1
votes

I need to perform an append load to S3 bucket.

  1. Every day new .gz file gets dumped to a S3 location and glue crawler reads the data and update it in data catalog.
  2. The Scala AWS Glue job runs and only filters the data for the current day.
  3. The above filtered data is transformed as per some rules and a partitioned dynamic data frame (i.e. year,month,day) level is created.

Now I need to write this dynamic data frame to S3 bucket which has all the previous day partitions present. In-fact I just need to write only one partition to the S3 bucket.Currently I am using the below piece of code to write data to S3 bucket.

// Write it out in Parquet for ERROR severity   
    glueContext.getSinkWithFormat(
    connectionType = "s3",
    options = JsonOptions(Map("path" -> "s3://some s3 bucket location", 
    "partitionKeys" -> Seq("partitonyear","partitonmonth","partitonday"))),
     format = "parquet").writeDynamicFrame(DynamicFrame(dynamicDataframeToWrite.toDF().coalesce(maxExecutors), glueContext)) 

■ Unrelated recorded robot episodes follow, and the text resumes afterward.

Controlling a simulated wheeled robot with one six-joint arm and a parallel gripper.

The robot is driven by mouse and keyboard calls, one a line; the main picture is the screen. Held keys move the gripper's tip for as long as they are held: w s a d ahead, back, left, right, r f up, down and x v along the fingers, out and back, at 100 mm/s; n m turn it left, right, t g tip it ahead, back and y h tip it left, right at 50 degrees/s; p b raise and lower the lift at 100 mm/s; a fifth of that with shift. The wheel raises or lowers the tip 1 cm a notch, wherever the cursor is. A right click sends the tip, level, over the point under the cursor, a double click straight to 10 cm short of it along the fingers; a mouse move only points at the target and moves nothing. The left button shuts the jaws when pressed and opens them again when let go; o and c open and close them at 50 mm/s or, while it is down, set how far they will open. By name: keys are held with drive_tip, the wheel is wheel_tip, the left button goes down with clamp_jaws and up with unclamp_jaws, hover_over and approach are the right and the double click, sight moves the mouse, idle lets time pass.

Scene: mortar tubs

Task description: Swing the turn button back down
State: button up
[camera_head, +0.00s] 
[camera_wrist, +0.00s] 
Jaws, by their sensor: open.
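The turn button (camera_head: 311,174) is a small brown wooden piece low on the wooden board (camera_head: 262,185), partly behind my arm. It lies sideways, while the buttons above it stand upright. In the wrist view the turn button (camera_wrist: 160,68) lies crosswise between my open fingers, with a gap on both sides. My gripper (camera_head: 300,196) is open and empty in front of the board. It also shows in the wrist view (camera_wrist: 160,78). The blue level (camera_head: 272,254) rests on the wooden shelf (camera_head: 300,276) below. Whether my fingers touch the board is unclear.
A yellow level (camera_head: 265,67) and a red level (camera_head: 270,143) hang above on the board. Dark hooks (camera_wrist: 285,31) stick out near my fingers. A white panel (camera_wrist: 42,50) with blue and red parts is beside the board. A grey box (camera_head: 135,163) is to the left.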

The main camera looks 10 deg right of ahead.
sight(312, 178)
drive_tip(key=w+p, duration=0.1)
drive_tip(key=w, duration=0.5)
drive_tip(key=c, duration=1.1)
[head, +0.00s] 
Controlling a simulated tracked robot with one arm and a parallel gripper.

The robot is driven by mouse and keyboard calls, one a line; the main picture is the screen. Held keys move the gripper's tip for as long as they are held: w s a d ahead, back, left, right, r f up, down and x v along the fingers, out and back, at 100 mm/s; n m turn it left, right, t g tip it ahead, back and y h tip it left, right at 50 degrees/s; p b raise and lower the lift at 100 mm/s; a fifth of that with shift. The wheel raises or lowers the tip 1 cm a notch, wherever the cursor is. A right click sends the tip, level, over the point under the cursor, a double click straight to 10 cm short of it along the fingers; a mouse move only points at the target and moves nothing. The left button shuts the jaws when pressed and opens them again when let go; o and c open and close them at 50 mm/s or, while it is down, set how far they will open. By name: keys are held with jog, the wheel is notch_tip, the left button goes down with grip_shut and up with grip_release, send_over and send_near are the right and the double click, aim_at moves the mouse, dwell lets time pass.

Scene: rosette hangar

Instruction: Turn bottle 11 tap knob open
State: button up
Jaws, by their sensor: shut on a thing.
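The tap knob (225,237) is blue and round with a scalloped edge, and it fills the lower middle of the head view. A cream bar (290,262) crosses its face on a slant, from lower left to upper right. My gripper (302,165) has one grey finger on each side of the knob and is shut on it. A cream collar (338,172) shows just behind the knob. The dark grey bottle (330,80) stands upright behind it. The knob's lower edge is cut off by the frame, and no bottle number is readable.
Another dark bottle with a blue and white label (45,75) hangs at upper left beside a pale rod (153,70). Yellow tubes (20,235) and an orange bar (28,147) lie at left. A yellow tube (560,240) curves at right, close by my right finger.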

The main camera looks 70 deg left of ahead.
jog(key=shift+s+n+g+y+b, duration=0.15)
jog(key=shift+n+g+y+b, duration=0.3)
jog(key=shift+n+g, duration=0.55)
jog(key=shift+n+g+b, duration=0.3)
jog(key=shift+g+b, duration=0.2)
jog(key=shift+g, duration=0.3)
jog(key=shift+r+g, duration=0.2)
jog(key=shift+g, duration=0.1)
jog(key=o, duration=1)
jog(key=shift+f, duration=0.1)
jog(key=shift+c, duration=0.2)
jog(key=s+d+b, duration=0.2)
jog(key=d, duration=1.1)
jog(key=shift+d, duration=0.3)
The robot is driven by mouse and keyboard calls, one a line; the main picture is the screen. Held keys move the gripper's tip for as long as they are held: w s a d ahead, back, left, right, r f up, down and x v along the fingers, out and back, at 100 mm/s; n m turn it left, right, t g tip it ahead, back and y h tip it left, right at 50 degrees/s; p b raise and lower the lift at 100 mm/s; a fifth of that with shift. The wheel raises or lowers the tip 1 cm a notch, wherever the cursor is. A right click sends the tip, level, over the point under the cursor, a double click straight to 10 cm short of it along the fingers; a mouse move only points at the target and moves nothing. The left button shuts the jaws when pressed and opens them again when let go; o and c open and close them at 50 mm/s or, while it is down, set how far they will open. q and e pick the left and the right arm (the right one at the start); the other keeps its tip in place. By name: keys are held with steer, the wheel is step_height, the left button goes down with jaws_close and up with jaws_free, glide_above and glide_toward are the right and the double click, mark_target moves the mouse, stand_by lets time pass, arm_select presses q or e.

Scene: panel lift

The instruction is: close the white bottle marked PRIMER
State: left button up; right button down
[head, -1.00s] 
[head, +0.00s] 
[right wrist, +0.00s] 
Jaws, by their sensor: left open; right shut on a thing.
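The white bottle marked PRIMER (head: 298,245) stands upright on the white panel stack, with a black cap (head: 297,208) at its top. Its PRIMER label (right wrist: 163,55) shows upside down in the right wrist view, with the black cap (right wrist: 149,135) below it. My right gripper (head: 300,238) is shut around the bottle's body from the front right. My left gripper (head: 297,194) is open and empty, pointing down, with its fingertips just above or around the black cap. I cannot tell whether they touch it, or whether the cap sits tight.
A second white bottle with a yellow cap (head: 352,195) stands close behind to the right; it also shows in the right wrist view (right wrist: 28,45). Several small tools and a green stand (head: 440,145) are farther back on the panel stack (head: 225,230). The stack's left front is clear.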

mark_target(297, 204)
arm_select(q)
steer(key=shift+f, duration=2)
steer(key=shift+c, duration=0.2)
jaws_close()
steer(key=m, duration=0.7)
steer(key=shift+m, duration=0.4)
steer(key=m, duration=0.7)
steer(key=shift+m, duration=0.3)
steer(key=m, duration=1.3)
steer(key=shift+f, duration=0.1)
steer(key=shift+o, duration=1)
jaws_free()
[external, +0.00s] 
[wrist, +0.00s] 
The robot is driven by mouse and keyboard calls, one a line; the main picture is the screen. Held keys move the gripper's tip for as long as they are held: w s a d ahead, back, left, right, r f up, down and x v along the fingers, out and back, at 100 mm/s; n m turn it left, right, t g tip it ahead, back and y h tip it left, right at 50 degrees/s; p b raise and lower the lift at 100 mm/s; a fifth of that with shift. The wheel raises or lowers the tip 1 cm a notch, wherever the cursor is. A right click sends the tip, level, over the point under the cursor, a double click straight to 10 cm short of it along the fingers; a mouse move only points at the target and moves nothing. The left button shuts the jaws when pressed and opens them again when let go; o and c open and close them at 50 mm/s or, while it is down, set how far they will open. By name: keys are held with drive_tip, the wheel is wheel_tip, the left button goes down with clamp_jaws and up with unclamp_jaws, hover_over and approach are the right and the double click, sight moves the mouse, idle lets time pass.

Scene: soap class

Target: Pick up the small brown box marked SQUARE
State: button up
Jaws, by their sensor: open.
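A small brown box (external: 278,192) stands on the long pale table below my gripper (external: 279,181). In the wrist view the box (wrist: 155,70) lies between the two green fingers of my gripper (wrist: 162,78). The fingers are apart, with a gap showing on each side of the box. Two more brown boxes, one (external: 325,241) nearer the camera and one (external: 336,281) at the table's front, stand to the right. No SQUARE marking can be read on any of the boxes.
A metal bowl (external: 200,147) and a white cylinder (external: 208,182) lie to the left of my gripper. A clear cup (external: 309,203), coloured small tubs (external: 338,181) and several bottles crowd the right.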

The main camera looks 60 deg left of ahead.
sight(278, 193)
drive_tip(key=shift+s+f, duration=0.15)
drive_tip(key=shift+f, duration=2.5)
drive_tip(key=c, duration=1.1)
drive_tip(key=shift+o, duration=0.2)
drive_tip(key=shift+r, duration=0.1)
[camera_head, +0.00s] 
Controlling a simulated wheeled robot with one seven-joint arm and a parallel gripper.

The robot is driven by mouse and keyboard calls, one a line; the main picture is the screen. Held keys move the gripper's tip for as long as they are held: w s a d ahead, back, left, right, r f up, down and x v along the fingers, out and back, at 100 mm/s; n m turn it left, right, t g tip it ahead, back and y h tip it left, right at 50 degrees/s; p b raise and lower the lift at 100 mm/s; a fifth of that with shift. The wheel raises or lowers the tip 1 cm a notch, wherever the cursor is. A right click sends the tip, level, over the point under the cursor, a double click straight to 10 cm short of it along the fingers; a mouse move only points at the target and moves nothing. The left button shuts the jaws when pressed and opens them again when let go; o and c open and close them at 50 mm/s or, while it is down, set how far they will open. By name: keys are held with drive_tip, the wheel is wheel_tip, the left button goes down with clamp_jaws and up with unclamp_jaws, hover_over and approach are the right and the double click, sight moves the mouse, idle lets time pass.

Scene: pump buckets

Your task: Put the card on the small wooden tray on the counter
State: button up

I am not sure if the above piece of code will perform an append load or not.Is there a way through AWS glue libraries to achieve the same?

1

1 Answers

1
votes

Your script will append new data files to appropriate partition. So if you are processing only today's data then it will create a new data partition under the path. For example, if today is 2018-11-28 it will create new data object in s3://some_s3_bucket_location/partitonyear=2018/partitonmonth=11/partitonday=28/ folder.

If you try to write data into existing partition then Glue will append new files and will not remove existing objects. However this may lead to duplicates if run a job multiple times to process the same data.